Requirement:
Omit all pictures, then retype the data exactly as given.

## START Available data

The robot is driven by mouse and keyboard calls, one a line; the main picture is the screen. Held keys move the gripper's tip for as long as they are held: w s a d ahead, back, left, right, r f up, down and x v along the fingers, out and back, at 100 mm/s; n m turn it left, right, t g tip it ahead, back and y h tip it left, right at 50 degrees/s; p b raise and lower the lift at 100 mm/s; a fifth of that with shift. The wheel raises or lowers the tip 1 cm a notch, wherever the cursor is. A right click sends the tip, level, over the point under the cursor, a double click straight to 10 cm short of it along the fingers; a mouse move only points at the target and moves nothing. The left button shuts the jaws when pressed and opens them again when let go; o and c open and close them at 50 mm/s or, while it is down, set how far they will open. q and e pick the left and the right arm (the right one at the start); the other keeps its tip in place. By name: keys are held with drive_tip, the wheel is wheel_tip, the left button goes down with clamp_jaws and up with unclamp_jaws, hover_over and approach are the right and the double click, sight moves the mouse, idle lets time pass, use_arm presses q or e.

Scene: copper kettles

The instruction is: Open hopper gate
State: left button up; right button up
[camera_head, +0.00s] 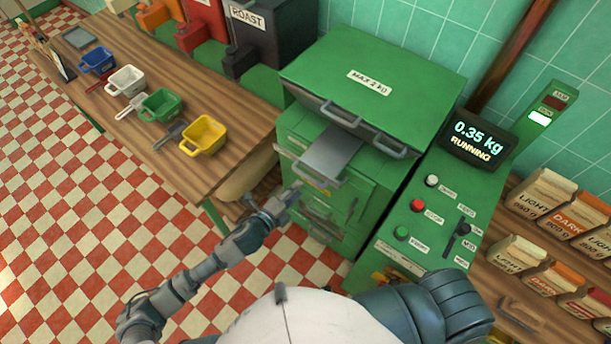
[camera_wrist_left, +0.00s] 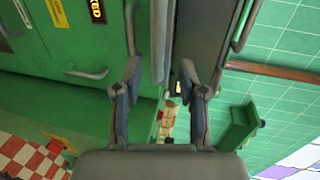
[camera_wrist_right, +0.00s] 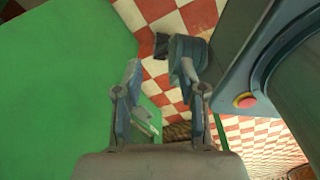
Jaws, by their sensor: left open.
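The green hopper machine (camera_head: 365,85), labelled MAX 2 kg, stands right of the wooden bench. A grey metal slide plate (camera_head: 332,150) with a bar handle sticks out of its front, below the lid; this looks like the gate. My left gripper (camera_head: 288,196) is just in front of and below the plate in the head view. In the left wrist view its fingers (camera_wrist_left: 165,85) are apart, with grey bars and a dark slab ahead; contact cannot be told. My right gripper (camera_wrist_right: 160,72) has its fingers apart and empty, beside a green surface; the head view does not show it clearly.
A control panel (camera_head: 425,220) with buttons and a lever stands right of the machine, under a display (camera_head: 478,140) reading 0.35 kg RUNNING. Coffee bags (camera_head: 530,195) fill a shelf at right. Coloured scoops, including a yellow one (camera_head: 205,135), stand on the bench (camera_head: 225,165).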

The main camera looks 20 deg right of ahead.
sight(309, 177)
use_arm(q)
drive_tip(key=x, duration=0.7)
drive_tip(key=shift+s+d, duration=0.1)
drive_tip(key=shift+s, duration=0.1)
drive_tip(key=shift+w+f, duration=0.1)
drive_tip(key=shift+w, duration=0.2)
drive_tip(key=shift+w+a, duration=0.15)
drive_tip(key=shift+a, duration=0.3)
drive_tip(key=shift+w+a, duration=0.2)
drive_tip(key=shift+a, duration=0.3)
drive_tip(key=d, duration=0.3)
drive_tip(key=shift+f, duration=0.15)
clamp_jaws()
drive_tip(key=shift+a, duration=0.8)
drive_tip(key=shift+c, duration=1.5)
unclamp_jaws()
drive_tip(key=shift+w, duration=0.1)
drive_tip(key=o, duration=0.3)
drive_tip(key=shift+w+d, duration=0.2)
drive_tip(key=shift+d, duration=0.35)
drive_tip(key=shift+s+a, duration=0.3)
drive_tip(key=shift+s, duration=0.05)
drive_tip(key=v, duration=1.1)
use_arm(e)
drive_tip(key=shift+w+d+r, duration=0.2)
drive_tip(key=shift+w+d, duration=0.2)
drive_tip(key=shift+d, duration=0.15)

## END Available data

Answer:
The robot is driven by mouse and keyboard calls, one a line; the main picture is the screen. Held keys move the gripper's tip for as long as they are held: w s a d ahead, back, left, right, r f up, down and x v along the fingers, out and back, at 100 mm/s; n m turn it left, right, t g tip it ahead, back and y h tip it left, right at 50 degrees/s; p b raise and lower the lift at 100 mm/s; a fifth of that with shift. The wheel raises or lowers the tip 1 cm a notch, wherever the cursor is. A right click sends the tip, level, over the point under the cursor, a double click straight to 10 cm short of it along the fingers; a mouse move only points at the target and moves nothing. The left button shuts the jaws when pressed and opens them again when let go; o and c open and close them at 50 mm/s or, while it is down, set how far they will open. q and e pick the left and the right arm (the right one at the start); the other keeps its tip in place. By name: keys are held with drive_tip, the wheel is wheel_tip, the left button goes down with clamp_jaws and up with unclamp_jaws, hover_over and approach are the right and the double click, sight moves the mouse, idle lets time pass, use_arm presses q or e.

Scene: copper kettles

The instruction is: Open hopper gate
State: left button up; right button up
[camera_head, +0.00s] 
[camera_wrist_left, +0.00s] 
[camera_wrist_right, +0.00s] 
Jaws, by their sensor: left open.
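The green hopper machine (camera_head: 365,85), labelled MAX 2 kg, stands right of the wooden bench. A grey metal slide plate (camera_head: 332,150) with a bar handle sticks out of its front, below the lid; this looks like the gate. My left gripper (camera_head: 288,196) is just in front of and below the plate in the head view. In the left wrist view its fingers (camera_wrist_left: 165,85) are apart, with grey bars and a dark slab ahead; contact cannot be told. My right gripper (camera_wrist_right: 160,72) has its fingers apart and empty, beside a green surface; the head view does not show it clearly.
A control panel (camera_head: 425,220) with buttons and a lever stands right of the machine, under a display (camera_head: 478,140) reading 0.35 kg RUNNING. Coffee bags (camera_head: 530,195) fill a shelf at right. Coloured scoops, including a yellow one (camera_head: 205,135), stand on the bench (camera_head: 225,165).

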The main camera looks 20 deg right of ahead.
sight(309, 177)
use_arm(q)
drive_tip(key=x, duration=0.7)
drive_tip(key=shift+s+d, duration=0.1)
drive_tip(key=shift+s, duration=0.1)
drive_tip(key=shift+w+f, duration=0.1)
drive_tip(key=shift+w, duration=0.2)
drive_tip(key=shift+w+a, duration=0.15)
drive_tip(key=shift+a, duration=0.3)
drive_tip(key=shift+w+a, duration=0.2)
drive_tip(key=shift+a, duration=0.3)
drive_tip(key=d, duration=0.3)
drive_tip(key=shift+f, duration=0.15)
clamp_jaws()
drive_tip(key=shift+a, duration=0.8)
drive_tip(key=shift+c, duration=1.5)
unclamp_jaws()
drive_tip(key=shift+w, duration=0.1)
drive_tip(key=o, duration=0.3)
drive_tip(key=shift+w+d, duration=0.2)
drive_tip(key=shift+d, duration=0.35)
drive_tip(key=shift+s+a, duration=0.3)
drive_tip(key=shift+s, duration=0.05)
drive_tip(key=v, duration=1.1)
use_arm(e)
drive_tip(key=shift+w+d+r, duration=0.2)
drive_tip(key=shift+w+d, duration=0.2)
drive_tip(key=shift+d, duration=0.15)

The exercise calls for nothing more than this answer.